The CQC said the data, released exclusively to Pulse, showed that the programme had led to improvements, since two-thirds of practices given the lowest rating ‘inadequate’ were found to be ‘good’ on re-inspection.
But GP leaders have questioned whether this was the best use of NHS money at a time when the service is severely cash-strapped.
Pulse inspects the inspectors
The data obtained by Pulse showed that 90% of practices were rated ‘good’ or ‘outstanding’ – up from 87% in July last year.
It also showed that the total cost of GP practice inspections was £55m since it launched in April three years ago.
But when taking into account related costs such as estates, HR, IT and the ‘intelligent monitoring’ programme, the CQC said the full cost of the general practice inspection programme was £36.5m a year – which by now would amount to around £110m in total.
According to the CQC’s chief inspector of general practice Professor Steve Field, this was money well spent.
He told Pulse: ‘It is clear that the GP inspection programme has helped deliver improved care for people right across the country.

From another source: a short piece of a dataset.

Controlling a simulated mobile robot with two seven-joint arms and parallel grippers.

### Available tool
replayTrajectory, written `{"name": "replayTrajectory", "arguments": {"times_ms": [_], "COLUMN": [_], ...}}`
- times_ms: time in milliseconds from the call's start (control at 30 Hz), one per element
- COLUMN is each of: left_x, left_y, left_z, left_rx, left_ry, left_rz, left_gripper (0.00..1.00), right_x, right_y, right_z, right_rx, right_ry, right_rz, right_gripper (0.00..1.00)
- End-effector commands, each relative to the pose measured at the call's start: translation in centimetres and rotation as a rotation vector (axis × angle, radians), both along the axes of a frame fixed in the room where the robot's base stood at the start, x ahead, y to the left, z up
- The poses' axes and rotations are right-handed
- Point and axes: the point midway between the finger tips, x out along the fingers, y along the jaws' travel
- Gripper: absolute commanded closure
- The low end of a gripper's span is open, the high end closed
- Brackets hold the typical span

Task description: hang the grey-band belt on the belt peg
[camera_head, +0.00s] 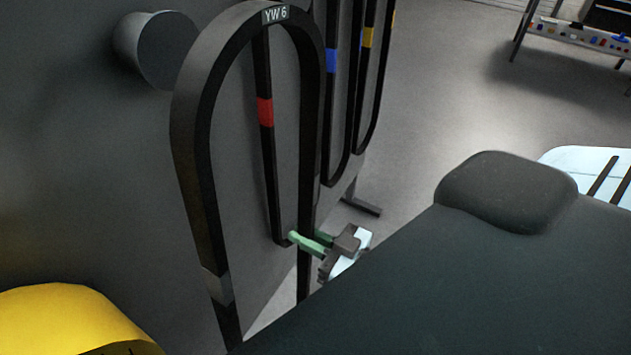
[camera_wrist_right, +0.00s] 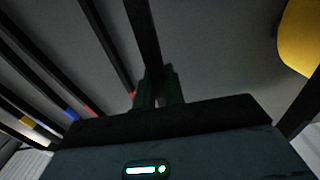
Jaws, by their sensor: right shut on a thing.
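The grey-band belt (camera_head: 187,130) is a tall black loop with a "YW 6" label at its top and a grey band on its lower left strand. Its lower end is out of view. The belt peg (camera_head: 165,50) is probably the grey cylinder sticking out of the dark panel. In the head view it lies left of the belt, outside the loop. My right gripper (camera_head: 308,241), with green fingers, is shut on the belt's right strand. The wrist view shows the strand (camera_wrist_right: 143,40) running up from between the fingers (camera_wrist_right: 158,88). My left gripper is not in view.
A red-band belt (camera_head: 265,112), a blue-band belt (camera_head: 331,60) and a yellow-band belt (camera_head: 368,38) hang behind and to the right. A yellow rounded object (camera_head: 70,315) is at lower left. A shelf with small parts (camera_head: 580,36) stands far right, beyond open floor.

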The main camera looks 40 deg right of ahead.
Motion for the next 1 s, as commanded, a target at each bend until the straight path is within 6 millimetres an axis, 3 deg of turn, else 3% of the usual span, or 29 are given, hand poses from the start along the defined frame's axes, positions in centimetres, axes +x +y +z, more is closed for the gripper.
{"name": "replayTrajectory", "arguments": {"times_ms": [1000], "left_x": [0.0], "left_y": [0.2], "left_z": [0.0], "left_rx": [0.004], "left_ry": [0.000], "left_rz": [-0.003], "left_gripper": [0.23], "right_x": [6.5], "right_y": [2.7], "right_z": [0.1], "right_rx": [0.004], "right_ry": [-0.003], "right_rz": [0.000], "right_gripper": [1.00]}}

‘Three-quarters of practices rated as inadequate improved sufficiently on re-inspection to receive a higher rating.’
As of this financial year, NHS England will reimburse GP practices’ CQC fees in full but for the past three years the lion share of the cost of general practice inspection – some £20m a year – has been borne by GP practices.
And GPC regulation spokesperson Dr Robert Morley said the programme had subjected practices to ‘enormous cost, workload and bureaucracy’.
He added: ‘It’s clear the massive cost and disruption to practices is completely unwarranted and disproportionate – it just confirms what is already known through other means.
‘There is simply no need to have in place the simplistic, misleading and damaging CQC rating system and it should be abolished.’
With CQC fees rising six-fold this year, RCGP chair Professor Helen Stokes-Lampard added: ‘GPs have raised the issue of the costs of running the CQC – money that could be spent on frontline care.’
The CQC finished inspecting every practice in England in February this year and, although good and outstanding practices had been told they would now face inspection within five years, Pulse also reported that one-in-four of all GP practices can expect a re-inspection within the next year.